Von der Zelle in die Platte

■ Auf Schleichwegen: Volker Schlöndorffs „Die Stille nach dem Schuss“ (Wettbewerb)

Niemand wird Volker Schlöndorffs „Die verlorene Ehre der Katharina Blum“ ernsthaft für einen guten Film halten, aber es war trotzdem ein wichtiger Film. Weil er die Inbrunst und Undifferenziertheit des antikapitalistischen Polit-Diskurses in seiner Machart spiegelte und damit immerhin zum zeitgeistigen Pamphlet wurde, das die Richtigen attackierte.
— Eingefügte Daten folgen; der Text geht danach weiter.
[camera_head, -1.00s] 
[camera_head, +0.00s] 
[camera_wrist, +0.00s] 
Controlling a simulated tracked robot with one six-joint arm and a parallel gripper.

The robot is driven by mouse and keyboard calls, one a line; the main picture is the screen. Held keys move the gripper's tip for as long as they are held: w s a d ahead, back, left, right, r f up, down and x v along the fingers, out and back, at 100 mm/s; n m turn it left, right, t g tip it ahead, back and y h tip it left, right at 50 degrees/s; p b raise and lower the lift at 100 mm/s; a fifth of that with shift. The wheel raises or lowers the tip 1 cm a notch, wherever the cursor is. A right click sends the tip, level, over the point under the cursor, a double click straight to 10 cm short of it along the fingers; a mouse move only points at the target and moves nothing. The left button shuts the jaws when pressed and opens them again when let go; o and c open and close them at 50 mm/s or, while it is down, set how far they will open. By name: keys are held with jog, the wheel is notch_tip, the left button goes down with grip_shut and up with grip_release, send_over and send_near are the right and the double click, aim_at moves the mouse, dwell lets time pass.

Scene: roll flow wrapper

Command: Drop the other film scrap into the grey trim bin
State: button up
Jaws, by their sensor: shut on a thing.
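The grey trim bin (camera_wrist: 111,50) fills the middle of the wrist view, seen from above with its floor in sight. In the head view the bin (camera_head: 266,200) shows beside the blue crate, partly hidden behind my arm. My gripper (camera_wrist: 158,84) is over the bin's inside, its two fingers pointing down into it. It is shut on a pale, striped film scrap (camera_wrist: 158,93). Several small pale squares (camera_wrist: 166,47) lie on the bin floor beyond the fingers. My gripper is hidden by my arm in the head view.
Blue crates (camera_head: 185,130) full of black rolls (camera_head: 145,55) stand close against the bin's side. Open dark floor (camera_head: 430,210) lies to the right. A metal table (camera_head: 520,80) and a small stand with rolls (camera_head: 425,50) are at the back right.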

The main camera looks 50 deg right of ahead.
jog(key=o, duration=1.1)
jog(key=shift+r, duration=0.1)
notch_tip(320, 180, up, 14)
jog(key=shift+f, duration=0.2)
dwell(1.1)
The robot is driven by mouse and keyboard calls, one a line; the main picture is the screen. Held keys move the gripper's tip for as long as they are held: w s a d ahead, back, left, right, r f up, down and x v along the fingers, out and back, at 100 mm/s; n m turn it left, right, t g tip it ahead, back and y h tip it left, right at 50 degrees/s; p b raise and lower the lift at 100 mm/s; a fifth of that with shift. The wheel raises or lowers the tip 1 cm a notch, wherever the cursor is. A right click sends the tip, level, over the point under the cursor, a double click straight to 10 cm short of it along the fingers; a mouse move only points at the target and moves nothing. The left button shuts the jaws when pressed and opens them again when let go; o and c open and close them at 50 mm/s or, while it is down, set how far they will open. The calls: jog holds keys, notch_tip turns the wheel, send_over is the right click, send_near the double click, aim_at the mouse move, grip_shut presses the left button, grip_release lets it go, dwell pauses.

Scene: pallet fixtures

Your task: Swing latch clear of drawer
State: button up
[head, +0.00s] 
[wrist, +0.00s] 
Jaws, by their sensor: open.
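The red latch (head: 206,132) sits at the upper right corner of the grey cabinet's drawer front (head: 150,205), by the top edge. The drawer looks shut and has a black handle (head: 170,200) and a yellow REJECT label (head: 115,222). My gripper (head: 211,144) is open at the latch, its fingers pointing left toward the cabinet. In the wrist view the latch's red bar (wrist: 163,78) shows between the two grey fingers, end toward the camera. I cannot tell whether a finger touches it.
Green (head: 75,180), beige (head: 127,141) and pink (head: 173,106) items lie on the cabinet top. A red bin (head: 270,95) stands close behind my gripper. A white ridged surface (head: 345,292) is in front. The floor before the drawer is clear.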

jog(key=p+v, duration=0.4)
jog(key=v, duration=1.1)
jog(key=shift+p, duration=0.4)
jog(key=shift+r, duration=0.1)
„Nieder mit dem Kapitalismus!“, ruft ein Häuflein stoppelbärtiger, verwuschelter RAFler, das zu Beginn seines Films „Die Stille nach dem Schuss“ eine Bank überfällt. Sie heißen Rita, Andi und Friederike, sie dreschen die Phrasen, die man kennt, und sie wollen den Ausgebeuteten dieser Welt helfen, ob in Mosambik, Vietnam oder wo auch immer. Zu Beginn sind sie in Deutschland, danach in Paris, wo ein Polizist erschossen wird. Dann springen wir in die DDR, und nach zehn, fünfzehn Minuten ist es auch schon vorbei mit der RAF. Jetzt geht es nur noch um eine: die Ex-Terroristin Rita Vogt (Bibiana Berglau), die sich entschließt, in der DDR ein neues Leben zu beginnen.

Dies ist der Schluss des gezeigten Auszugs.